━━ Source data ━━
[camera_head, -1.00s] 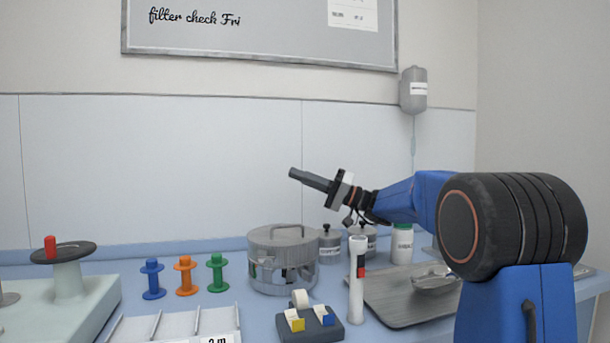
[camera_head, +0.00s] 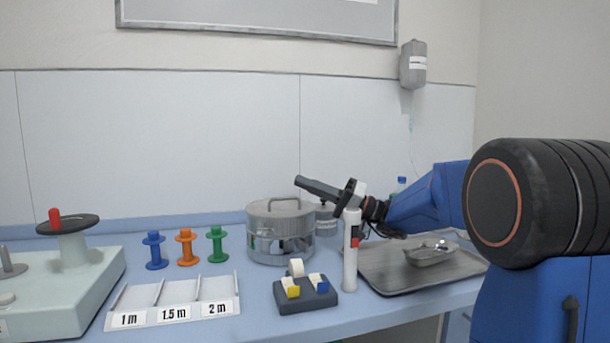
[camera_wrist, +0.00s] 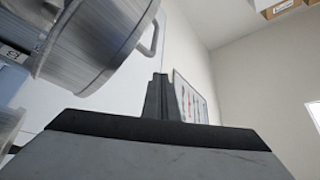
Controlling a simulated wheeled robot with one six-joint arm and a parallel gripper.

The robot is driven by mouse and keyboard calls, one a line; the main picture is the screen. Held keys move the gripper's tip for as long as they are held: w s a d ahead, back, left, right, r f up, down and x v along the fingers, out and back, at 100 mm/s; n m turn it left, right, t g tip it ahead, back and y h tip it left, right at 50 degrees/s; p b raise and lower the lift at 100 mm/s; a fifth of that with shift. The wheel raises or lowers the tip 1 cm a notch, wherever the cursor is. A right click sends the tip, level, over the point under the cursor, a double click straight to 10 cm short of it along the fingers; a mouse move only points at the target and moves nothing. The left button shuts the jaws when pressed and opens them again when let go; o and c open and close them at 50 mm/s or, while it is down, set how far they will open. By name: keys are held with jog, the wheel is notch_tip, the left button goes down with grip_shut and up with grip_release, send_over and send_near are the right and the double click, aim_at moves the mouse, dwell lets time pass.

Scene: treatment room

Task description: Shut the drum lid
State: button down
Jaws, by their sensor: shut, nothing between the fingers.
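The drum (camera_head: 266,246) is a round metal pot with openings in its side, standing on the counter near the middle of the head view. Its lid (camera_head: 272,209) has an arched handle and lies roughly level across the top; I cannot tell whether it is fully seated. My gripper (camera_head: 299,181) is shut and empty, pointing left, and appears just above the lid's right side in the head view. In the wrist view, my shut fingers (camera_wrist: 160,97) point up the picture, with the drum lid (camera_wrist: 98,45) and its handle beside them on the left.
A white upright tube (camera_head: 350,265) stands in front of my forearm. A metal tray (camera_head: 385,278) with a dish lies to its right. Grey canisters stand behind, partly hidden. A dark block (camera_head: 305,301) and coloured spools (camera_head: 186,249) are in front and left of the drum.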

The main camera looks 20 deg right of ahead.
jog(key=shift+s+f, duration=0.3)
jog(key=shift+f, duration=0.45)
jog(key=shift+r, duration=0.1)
━━━
━━ Source data ━━
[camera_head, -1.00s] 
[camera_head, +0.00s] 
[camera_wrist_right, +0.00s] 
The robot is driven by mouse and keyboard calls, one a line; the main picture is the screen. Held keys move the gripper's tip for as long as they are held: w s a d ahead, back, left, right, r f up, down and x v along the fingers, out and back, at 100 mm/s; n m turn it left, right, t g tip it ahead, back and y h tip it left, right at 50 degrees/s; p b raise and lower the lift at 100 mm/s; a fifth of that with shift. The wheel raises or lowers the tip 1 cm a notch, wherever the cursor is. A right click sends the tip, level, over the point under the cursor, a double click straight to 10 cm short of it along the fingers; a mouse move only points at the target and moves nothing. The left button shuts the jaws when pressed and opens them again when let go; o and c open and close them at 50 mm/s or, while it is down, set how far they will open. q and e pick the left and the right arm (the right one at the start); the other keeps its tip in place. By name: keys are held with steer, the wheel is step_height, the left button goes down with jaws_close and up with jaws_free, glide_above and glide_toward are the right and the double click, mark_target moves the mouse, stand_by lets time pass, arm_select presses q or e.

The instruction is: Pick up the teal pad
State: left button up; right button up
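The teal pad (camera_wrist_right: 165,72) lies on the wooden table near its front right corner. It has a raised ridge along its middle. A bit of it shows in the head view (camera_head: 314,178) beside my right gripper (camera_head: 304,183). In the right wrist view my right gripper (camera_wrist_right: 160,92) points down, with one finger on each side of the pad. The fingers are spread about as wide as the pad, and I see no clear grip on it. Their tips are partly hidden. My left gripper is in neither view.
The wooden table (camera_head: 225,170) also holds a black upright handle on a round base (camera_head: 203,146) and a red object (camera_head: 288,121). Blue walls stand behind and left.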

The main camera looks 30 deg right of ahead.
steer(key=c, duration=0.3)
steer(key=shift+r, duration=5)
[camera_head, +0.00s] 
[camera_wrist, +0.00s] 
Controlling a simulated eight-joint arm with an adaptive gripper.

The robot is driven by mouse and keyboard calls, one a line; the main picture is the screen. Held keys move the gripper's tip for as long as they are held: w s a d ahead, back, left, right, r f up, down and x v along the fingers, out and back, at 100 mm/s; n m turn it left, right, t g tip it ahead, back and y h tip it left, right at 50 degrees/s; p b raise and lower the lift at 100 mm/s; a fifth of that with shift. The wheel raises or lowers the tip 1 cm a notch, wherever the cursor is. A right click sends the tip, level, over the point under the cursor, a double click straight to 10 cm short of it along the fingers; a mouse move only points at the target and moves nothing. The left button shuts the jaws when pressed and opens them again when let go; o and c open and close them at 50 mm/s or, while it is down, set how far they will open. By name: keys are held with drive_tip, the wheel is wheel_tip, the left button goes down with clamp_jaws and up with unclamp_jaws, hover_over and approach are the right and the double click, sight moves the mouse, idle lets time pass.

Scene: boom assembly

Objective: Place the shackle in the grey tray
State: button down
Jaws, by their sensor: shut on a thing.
━━━
━━ Source data ━━
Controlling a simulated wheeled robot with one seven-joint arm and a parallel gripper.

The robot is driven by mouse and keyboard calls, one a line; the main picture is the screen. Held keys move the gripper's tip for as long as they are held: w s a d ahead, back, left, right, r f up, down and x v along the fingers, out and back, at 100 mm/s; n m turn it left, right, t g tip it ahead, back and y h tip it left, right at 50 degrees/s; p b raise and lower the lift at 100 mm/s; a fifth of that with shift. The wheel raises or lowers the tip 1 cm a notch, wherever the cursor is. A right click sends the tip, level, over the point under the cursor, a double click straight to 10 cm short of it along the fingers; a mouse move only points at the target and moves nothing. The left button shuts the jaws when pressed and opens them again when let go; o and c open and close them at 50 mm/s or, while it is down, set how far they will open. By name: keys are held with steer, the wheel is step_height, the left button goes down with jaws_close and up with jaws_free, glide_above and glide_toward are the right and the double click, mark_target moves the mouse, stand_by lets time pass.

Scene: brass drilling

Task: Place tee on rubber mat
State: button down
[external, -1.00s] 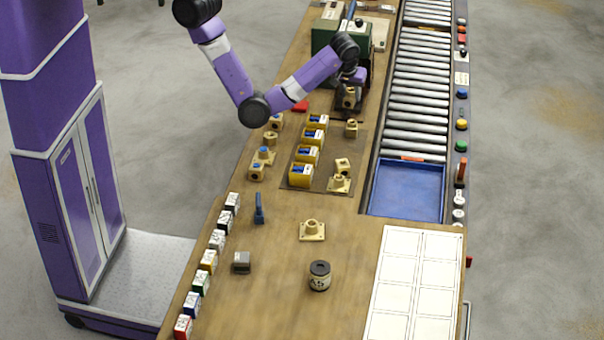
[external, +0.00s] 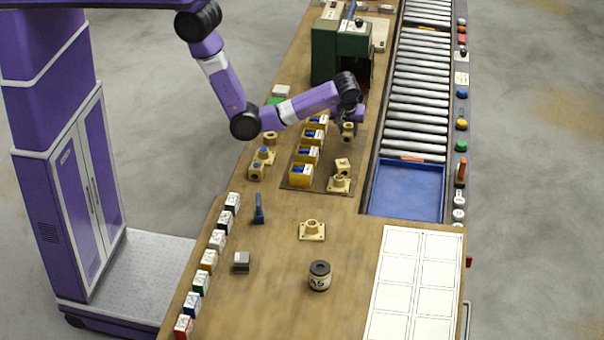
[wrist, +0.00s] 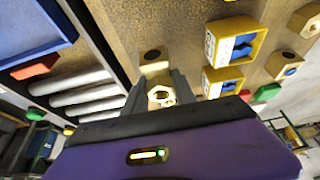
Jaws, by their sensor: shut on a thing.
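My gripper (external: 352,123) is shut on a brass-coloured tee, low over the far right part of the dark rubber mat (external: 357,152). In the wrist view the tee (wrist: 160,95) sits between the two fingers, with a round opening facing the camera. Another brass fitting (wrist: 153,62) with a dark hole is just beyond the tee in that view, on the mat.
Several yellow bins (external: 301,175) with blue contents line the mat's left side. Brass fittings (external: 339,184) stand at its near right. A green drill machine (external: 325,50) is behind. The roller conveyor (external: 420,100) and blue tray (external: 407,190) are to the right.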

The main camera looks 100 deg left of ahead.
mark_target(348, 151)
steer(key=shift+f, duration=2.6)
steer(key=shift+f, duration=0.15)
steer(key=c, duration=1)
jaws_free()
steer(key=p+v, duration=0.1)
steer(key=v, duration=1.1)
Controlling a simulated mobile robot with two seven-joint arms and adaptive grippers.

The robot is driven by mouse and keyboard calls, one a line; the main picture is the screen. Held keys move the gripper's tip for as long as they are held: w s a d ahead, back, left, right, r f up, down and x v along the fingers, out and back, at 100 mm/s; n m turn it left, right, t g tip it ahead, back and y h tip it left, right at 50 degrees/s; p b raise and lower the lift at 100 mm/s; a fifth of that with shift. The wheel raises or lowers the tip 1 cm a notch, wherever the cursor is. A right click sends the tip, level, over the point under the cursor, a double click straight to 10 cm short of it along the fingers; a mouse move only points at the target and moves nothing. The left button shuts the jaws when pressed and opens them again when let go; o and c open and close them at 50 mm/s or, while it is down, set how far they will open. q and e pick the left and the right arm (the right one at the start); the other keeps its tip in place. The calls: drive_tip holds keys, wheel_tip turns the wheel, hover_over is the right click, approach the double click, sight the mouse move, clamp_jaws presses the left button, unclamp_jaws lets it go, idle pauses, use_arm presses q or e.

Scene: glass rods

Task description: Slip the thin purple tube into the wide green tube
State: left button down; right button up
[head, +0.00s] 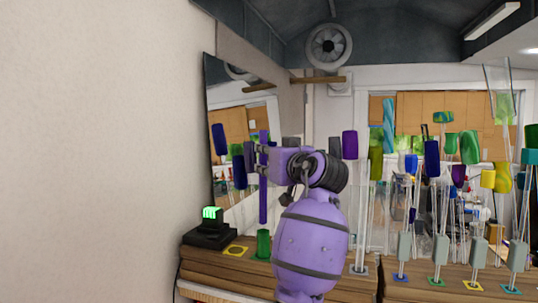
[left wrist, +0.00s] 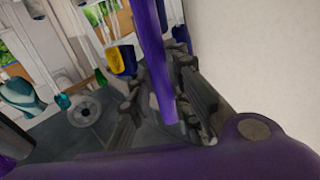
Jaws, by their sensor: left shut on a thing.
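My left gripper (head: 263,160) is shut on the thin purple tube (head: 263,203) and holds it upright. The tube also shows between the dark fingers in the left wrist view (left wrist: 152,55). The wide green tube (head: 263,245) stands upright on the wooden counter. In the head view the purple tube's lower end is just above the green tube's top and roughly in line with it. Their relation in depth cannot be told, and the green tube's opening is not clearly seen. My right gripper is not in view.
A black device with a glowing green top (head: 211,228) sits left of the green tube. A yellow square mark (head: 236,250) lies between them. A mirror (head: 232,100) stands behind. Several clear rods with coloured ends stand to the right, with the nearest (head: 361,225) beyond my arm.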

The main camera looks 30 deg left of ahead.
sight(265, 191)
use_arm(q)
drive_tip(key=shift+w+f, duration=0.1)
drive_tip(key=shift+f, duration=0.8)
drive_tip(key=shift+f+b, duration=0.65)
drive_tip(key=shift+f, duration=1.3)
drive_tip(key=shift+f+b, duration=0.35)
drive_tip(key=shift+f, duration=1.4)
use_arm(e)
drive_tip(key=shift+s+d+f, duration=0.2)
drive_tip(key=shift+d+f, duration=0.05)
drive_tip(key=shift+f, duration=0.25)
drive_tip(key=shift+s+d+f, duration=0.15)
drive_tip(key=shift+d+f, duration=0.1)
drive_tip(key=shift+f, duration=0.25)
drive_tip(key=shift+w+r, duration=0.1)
━━━
Using the data above, say how many lines include "Scene". No other reply is needed.

4